Пусть червь тебя могильный гложет,
Но сей совет тебе поможет
В потомство перейти верней,
Чем том истории твоей…
Об «Истории…» Бутурлина мы уже упоминали. Даже Уваров понимает мракобесие проекта. К тому же Бутурлин вмешивается в данном случае в дела не только порученной ему цензуры, но и в компетенцию министерства просвещения, подчиненного Уварову. Последний чувствует и немилость царя, возможность отставки. Вынужден играть ва- банк. В мартовской книге «Современника» (1849, т. XIV, с. 37–46) появилась без подписи статья И. И. Давыдова «О назначении русских университетов и участии их в общественном образовании», инспирированная Уваровым. Последний выступил в данном случае и в роли цензора.
Профессор Давыдов — отнюдь не поборник прогресса. Он придерживался крайне реакционных взглядов. Ярый сторонник Уварова, его «теории официальной народности». Знаменательно. что он, читая лекции по русской литературе, не упоминал имени Пушкина. Позднее он — директор педагогического института, в котором учился Добролюбов. В переписке последнего нередко встречаются крайне враждебные отзывы о Давыдове. Против него направлена статья-памфлет Добролюбова «Партизан И. И. Давыдов во время Крымской войны», напечатанная осенью 1858 г. в «Колоколе» Герцена. Тем не менее, по прихоти случая, именно Давыдов выступил в 1849 г. критиком проекта Бутурлина, защитником университетов. И хотя он защищал их с реакционных позиций, в данном вопросе 230он оказался в какой-то степени союзником «Современника», сторонником просвещения. Не случайно его статья появилась в журнале Некрасова.
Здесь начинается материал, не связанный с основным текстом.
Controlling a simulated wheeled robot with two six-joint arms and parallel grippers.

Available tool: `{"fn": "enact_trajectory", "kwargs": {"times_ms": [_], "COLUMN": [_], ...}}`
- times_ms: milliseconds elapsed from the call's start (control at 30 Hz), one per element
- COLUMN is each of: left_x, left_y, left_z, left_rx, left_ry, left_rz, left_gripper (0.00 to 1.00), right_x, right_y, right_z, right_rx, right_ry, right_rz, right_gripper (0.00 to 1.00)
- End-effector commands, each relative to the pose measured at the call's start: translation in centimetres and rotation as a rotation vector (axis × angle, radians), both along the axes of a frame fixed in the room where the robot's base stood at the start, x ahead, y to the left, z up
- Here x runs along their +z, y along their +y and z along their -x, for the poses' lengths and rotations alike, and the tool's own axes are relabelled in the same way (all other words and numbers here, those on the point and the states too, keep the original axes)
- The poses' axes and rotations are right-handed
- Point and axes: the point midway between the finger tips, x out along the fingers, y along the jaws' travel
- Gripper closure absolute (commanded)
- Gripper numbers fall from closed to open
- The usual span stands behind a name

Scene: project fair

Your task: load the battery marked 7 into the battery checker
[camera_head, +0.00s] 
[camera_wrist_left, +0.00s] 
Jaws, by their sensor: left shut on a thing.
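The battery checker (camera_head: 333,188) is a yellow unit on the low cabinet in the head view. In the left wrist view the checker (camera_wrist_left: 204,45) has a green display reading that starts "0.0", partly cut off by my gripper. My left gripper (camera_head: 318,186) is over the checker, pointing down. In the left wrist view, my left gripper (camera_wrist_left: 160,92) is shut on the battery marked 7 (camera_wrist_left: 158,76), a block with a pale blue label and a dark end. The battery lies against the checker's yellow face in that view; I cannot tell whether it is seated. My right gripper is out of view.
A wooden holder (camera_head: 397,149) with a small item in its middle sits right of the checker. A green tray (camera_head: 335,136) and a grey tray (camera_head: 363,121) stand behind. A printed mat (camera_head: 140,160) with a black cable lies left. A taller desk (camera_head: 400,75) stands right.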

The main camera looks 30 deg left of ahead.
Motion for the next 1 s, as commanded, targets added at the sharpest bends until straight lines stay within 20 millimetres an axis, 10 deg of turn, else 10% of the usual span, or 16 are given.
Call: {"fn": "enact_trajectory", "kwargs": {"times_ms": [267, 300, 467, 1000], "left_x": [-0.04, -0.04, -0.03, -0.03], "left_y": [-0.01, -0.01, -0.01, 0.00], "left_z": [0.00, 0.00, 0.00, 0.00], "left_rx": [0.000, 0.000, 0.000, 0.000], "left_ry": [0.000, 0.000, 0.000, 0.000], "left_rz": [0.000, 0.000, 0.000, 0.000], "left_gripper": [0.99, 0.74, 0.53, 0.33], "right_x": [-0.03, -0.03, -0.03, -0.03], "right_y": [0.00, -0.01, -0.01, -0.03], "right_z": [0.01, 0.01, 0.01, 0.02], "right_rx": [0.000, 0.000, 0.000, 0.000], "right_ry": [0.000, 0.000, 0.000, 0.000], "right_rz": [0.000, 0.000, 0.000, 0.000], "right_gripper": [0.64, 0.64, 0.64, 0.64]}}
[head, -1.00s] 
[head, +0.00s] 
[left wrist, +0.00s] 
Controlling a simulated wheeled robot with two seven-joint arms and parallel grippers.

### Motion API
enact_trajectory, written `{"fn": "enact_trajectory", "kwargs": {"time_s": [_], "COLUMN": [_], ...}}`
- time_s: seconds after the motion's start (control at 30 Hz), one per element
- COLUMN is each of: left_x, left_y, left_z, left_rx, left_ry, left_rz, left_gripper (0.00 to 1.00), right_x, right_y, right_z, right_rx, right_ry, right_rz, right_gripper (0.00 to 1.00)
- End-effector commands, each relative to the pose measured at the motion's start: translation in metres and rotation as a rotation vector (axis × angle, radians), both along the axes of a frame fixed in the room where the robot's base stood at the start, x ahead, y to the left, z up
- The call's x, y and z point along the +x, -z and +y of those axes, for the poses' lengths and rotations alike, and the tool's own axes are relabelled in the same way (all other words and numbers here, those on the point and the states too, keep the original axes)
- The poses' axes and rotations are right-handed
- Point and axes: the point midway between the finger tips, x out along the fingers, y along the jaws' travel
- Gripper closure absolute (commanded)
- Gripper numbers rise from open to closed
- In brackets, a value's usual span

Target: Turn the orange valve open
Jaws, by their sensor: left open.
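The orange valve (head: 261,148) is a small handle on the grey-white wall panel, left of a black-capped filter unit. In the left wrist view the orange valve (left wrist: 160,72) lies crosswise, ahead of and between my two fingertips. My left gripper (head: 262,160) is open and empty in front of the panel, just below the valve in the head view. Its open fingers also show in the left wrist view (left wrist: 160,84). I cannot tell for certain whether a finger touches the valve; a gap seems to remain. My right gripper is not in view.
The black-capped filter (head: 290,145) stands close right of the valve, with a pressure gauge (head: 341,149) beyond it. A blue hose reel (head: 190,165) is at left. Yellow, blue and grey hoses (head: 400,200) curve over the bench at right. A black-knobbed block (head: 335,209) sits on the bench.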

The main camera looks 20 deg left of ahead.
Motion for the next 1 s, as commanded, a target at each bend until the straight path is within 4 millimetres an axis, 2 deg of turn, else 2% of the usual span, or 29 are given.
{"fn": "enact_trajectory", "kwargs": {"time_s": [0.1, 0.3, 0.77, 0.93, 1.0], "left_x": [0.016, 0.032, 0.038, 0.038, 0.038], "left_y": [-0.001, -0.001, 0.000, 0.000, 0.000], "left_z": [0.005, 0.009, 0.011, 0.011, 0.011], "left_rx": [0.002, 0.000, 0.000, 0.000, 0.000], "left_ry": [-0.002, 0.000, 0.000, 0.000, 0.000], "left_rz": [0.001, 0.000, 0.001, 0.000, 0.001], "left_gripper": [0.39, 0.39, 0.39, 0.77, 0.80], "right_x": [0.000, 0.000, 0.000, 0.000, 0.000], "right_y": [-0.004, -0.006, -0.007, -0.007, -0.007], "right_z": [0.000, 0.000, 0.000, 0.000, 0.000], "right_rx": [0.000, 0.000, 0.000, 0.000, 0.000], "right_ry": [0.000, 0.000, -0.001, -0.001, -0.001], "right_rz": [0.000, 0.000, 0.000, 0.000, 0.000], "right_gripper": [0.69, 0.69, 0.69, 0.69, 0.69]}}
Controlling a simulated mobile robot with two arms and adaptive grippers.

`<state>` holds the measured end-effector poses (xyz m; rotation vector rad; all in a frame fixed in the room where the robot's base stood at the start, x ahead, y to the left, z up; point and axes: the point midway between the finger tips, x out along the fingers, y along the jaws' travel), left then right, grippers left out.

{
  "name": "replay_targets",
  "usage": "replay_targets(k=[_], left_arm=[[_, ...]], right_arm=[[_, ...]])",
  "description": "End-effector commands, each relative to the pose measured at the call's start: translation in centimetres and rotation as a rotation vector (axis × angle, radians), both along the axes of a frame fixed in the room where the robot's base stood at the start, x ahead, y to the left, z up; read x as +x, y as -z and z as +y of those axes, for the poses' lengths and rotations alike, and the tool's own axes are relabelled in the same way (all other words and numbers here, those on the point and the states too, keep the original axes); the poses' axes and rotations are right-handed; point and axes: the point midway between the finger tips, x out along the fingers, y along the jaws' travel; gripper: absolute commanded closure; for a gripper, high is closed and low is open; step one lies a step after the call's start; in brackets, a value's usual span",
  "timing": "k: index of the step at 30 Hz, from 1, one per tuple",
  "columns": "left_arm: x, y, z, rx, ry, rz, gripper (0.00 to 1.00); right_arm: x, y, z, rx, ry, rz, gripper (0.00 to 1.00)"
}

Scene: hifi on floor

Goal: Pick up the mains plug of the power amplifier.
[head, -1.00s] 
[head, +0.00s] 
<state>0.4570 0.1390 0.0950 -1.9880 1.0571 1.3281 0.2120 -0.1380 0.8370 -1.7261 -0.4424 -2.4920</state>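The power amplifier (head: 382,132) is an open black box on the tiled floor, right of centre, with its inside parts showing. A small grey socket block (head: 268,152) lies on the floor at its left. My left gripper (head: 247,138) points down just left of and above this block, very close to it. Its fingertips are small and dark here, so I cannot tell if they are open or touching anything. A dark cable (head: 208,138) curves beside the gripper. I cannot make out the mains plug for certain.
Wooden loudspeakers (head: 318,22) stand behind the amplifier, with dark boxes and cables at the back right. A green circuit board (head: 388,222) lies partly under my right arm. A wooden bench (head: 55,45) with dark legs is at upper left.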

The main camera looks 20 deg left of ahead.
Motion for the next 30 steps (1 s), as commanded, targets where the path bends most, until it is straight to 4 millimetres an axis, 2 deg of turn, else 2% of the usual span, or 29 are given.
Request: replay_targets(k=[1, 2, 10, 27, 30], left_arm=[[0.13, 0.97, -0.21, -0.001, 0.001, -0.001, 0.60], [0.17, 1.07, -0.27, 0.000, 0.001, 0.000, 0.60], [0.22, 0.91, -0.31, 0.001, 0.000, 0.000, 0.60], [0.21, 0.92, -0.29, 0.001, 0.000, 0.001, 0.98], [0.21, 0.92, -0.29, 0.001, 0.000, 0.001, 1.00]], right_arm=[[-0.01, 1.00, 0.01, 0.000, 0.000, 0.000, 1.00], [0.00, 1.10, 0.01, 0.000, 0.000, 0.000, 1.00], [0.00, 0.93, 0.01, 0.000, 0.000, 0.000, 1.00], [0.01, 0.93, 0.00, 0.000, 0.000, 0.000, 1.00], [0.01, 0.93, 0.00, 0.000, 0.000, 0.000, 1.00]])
Автор осуждал мысли и слухи о закрытии университетов. Он пытался объявить подобные слухи злонамеренными, противоречащими желаниям правительства. Университеты, по его словам, вовсе не вредны, даже полезны. Давыдов противопоставлял их, вообще Россию, пагубным идеям Запада. Там — смуты и потрясения, люди, для которых не существует ни вера, ни закон, ни права, ни обязанности. В России всё иначе: «в православной и боголюбимой Руси благоговение к Провидению, преданность Государю, любовь к России — эти святые чувствования никогда не переставали питать всех и каждого; ими спасены мы в годину бедствий; ими возвышены на степень могущественнейшей державы, какой не было в мире историческом. В благодарственном умилении к Подателю всех благ и Самодержцу нам остается лишь только наслаждаться этими благами» (226). Казалось, куда уж благонамереннее?! Целиком в духе «официальной народности»! Ан нет!
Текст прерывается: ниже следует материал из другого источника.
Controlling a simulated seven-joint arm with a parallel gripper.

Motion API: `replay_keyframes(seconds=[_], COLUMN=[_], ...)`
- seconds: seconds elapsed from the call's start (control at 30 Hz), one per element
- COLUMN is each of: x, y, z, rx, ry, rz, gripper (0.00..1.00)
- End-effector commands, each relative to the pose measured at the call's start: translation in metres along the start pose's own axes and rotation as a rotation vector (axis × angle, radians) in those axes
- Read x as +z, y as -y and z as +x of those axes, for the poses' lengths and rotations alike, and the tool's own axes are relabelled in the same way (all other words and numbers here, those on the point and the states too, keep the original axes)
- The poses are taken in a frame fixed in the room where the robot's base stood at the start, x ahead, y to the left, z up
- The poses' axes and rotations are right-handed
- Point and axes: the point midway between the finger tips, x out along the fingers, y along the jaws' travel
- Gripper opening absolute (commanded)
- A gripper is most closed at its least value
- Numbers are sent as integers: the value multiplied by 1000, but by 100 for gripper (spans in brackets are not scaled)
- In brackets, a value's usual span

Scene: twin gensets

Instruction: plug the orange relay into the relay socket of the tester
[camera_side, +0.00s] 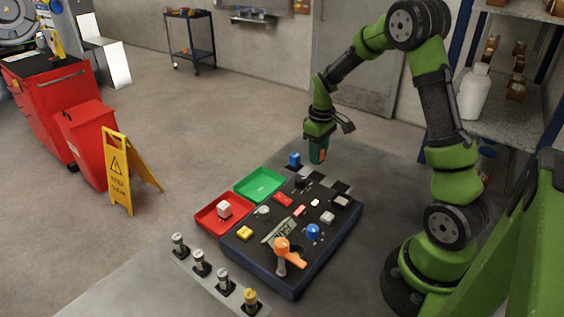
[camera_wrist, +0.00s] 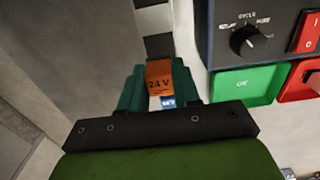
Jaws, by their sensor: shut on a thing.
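My gripper (camera_side: 317,155) hangs above the table's far end, beyond the tester (camera_side: 322,262). In the wrist view its teal fingers (camera_wrist: 160,78) are shut on the orange relay (camera_wrist: 159,71), marked "24 V". A small blue and white label shows just below the orange face; I cannot tell whether it belongs to the relay. The tester's dark panel (camera_wrist: 221,52) shows at upper right in the wrist view, with a "CYCLE" knob. I cannot make out the relay socket.
A green tray (camera_side: 260,184), marked "OK" in the wrist view (camera_wrist: 243,85), and a red tray (camera_side: 207,218) adjoin the tester. A blue block (camera_side: 294,160) stands left of my gripper. An orange lever (camera_side: 291,254) rises from the tester's near end. Several cylinders stand at the near left.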

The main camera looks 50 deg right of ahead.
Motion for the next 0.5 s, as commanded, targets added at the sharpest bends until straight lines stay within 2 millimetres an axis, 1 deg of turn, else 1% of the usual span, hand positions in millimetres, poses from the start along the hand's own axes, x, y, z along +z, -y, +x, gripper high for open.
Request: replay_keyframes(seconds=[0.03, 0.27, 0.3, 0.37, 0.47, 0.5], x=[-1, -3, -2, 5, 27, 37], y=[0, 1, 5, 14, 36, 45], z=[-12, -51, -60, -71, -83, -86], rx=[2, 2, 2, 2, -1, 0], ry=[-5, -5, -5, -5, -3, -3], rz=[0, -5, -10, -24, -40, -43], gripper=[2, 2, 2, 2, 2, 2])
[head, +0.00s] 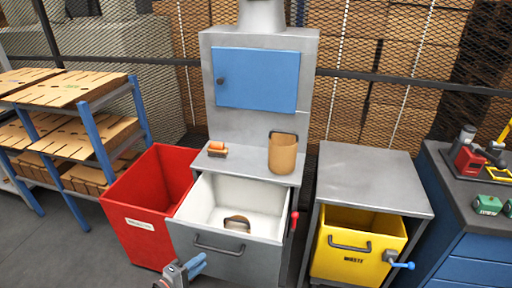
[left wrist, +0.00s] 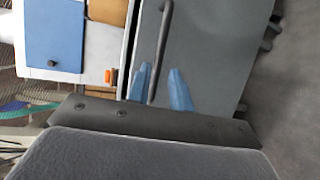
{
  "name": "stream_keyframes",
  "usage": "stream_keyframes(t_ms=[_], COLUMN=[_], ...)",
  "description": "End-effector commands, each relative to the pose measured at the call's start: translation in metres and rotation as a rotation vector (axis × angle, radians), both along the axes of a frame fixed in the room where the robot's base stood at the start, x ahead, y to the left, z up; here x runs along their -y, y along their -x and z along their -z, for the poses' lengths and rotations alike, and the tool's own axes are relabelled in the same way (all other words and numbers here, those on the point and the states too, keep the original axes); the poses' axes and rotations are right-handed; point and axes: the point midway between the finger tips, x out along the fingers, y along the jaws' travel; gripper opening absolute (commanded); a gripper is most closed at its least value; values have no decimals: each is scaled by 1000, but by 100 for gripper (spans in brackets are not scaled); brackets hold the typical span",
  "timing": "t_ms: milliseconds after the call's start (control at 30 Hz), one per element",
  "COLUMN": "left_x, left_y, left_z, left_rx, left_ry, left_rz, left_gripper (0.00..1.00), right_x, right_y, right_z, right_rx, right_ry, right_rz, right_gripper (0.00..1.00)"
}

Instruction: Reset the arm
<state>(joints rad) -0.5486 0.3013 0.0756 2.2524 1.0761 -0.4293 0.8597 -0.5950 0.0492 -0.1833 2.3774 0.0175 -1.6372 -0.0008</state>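My left gripper (head: 198,263) shows at the bottom of the head view, in front of the grey drawer front and a little below and left of its handle (head: 219,246). In the left wrist view its two blue fingers (left wrist: 159,69) are apart, with the drawer handle (left wrist: 161,45) showing between and beyond them. I see nothing held in them; whether they touch the drawer cannot be told. The white-lined drawer (head: 206,201) is pulled open, with a brown handled object (head: 236,224) inside. My right gripper is not in view.
A red bin (head: 142,221) stands left of the drawer. A yellow waste drawer (head: 351,259) with a blue-knobbed lever is on the right. A tan container (head: 283,155) and a small brush-like object (head: 217,149) sit on the ledge. A shelf rack (head: 100,150) is at left.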

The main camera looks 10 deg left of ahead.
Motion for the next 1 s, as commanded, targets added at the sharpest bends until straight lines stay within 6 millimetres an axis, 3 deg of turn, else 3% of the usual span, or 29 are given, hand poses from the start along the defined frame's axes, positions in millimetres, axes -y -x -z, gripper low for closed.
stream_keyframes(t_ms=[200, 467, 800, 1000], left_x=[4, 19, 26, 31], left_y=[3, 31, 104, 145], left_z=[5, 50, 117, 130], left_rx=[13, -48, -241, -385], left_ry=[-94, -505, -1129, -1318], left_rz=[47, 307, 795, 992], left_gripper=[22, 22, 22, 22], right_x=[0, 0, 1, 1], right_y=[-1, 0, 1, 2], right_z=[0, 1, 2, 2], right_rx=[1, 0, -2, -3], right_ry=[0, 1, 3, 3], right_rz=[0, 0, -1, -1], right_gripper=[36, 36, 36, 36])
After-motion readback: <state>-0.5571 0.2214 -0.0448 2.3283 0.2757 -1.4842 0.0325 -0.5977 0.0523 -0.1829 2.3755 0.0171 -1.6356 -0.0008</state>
Защищая университеты, Давыдов прибегает к любопытной уловке. Он пытается поставить на одну доску неназванного Бутурлина и тех людей, которые хотят неоправданных преобразований (т. е. закрытия университетов- ПР). Именно такие люди, по словам Давыдова, поверхностные, жаждущие перемен, распространяют слухи о закрытии университетов (намек, что такие люди смыкаются с европейскими сторонниками перемен). Желание закрыть университеты связывается Давыдовым с ложными понятиями, которые порождают «недовольство существующим и несбыточные мечты о нововведениях» (226). В статье идет речь о благотворном участии университетов в общественном образовании. Они — опора престола. Из них «благородные юноши ежегодно исходят на верное служение обожаемому Монарху» (227).